Cody Slach: I’d like to remind everyone that during this call, to give you a better understanding of our operations, we will be making certain forward-looking statements regarding our business and outlook. These statements are subject to numerous risks and uncertainties that could cause actual results to differ materially from such statements. For information concerning these risks and uncertainties, see Concrete Pumping Holdings annual report on Form 10-Ks, quarterly report on Form 10-Q, and other publicly available filings with the SEC. The company disclaims any intention or obligation to update or revise any forward-looking statements, whether because of new information, future events, or otherwise. On today’s call, we will also reference certain non-GAAP financial measures, including adjusted EBITDA, net debt, and free cash flow, which we believe provide useful information for investors.
Provide further information about these non-GAAP financial measures and reconciliations of the comparable GAAP measures in our press release issued today or in the investor presentation posted on the company’s website. I’d like to remind everyone that this call will be available for replay later this evening. A webcast replay will also be available via the link provided in today’s press release as well as on the company’s website. Additionally, we have posted an updated investor presentation to the company’s website.

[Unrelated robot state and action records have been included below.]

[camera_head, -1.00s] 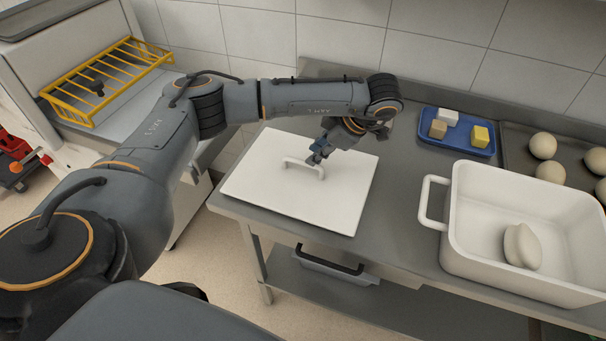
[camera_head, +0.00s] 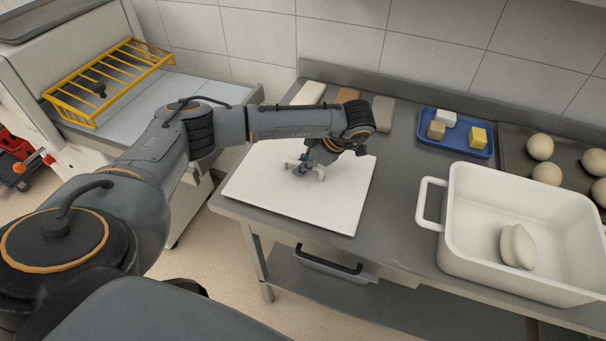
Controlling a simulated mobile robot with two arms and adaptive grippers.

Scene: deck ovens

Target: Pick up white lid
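The white lid (camera_head: 335,205) lies flat on the left end of the grey metal table, with an upright handle at its middle. My left gripper (camera_head: 300,169) is at the lid's handle, its fingertips overlapping the handle in view. The gripper is small and dark here, and I cannot tell whether its fingers are closed on the handle. My right gripper is not in view.
A white pan (camera_head: 465,262) holding a pale dough piece stands at right. Behind it are a blue tray (camera_head: 463,148) with small blocks and a dark tray with dough balls (camera_head: 540,147). Several flat blocks (camera_head: 383,113) lie by the wall. A yellow rack (camera_head: 70,104) is at left.

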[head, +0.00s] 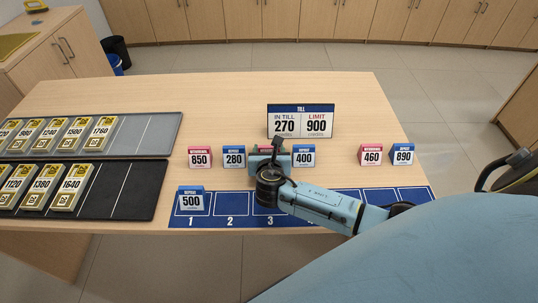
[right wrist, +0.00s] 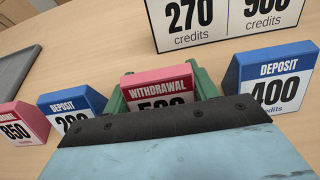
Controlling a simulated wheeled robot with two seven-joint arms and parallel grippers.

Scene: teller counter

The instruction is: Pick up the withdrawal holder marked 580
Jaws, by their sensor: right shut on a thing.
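The pink withdrawal holder (right wrist: 157,88) stands in the right wrist view between the green fingers of my right gripper (head: 268,154). Its number is partly covered by the gripper body; the visible upper part looks like 580. My right gripper is shut on this holder, at its place in the row on the counter. In the head view the gripper and wrist hide most of the holder. My left gripper is not in view.
Blue deposit holders 280 (head: 234,157) and 400 (head: 304,155) stand close on either side. Withdrawal 850 (head: 200,157), withdrawal 460 (head: 371,154) and deposit 890 (head: 402,154) are further out. The till sign (head: 301,121) stands behind. Deposit 500 (head: 190,198) stands on slot 1 of the blue numbered strip (head: 231,209).

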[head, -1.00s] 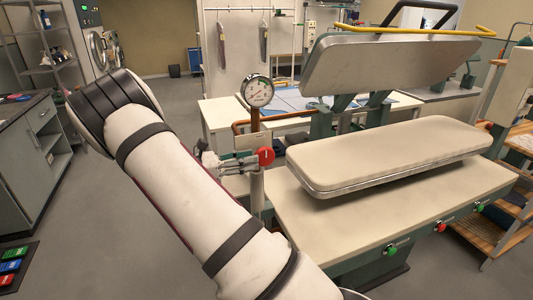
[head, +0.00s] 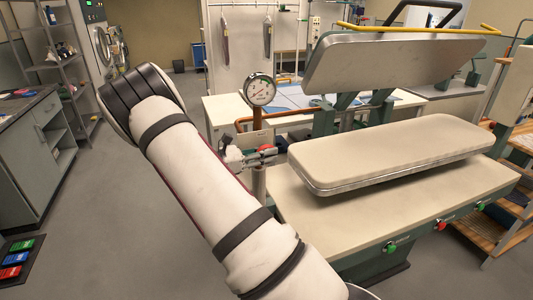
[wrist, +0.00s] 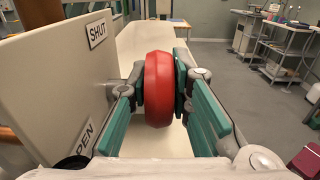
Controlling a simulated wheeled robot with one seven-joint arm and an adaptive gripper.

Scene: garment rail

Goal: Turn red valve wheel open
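The red valve wheel (wrist: 158,88) stands edge-on between the two green finger pads of my gripper (wrist: 160,82) in the wrist view. The pads appear to press on it from both sides. In the head view, my gripper (head: 262,155) is at the pipe below the gauge and hides most of the wheel (head: 265,147). A pale plate (wrist: 60,75) left of the wheel carries a "SHUT" label (wrist: 97,33) at its top and a partly hidden label ending in "PEN" (wrist: 86,138) lower down.
A round pressure gauge (head: 259,90) sits above the valve. The pressing machine's padded board (head: 390,152) and table (head: 400,205) are close on the right. A grey cabinet (head: 40,150) stands at left, with open floor (head: 130,230) between.

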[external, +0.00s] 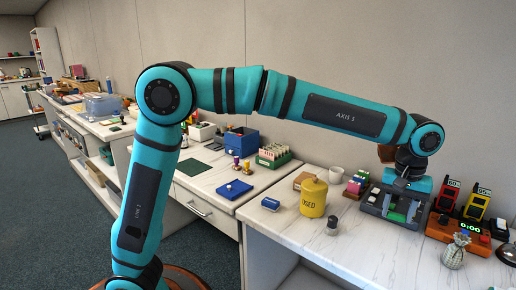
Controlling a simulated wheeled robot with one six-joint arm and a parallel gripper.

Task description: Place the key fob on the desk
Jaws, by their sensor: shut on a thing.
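My gripper (396,208) is at the right of the desk (300,232), low over its top and pointing down. Its jaws are closed on something small that I cannot make out clearly. Green and white show at the jaws (396,214), but I cannot tell whether this is the held thing or something behind it. I cannot pick out the key fob with certainty in this view; it may be hidden by the jaws.
The desk's front middle is bare.

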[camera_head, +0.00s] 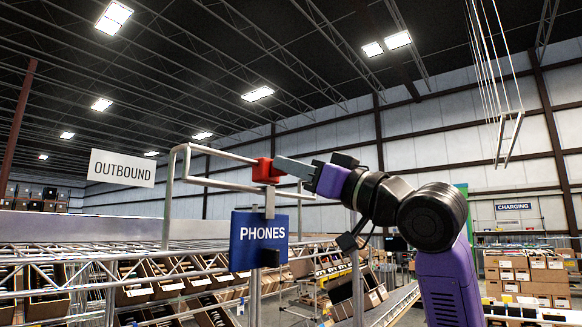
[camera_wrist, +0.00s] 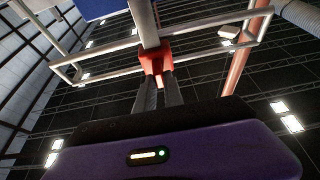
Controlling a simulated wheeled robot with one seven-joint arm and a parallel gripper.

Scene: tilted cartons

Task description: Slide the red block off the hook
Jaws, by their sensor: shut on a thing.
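The red block (camera_head: 267,171) sits around a grey metal bar near the middle of the head view, above the blue PHONES sign. It also shows in the wrist view (camera_wrist: 155,60), between my fingertips. My gripper (camera_head: 278,168) comes from the right and is shut on the red block. Its fingers (camera_wrist: 158,92) reach up to the block in the wrist view. The hook is a grey tube frame (camera_head: 220,184); its bent end stands to the left of the block. Where the bar passes through the block is hidden.
The blue PHONES sign (camera_head: 259,240) hangs just below the block. A white OUTBOUND sign (camera_head: 122,168) is at the left. Racks of tilted cartons (camera_head: 170,285) fill the space below. Stacked boxes (camera_head: 527,275) stand at the far right. The air above the hook is clear.

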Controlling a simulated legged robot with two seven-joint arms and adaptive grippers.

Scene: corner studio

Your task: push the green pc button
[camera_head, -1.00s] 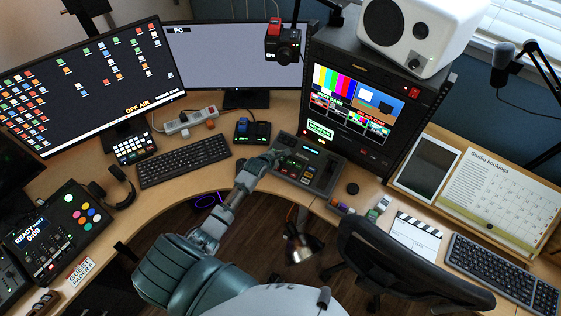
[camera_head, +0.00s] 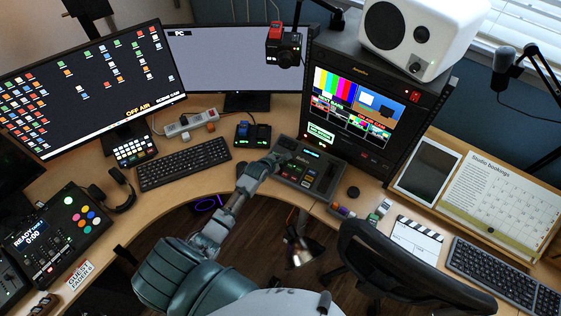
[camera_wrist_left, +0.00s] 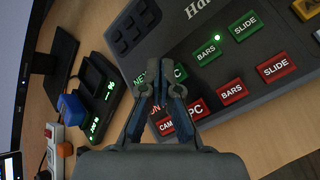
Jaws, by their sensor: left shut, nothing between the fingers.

Bruce Young: Now I’d like to turn the call over to the CEO of Concrete Pumping Holdings, Bruce Young. Bruce? Thank you, Cody, and good afternoon, everyone. In the fourth quarter, our results continued to demonstrate the durability of our operating model and the benefit of our diversified platform. Despite a challenging macroeconomic backdrop, US concrete pumping volumes in the fourth quarter remained stable in the commercial market. The continued improvement in infrastructure was offset by lower homebuilding volume and softer residential construction markets. Our Eco Pan Waste Management Services segment again delivered steady year-over-year growth, underscoring the benefits of our diversified platform. In addition, our disciplined approach to cost management, fleet efficiency, and strategic pricing played an important role in top-line pressure and supporting profitability.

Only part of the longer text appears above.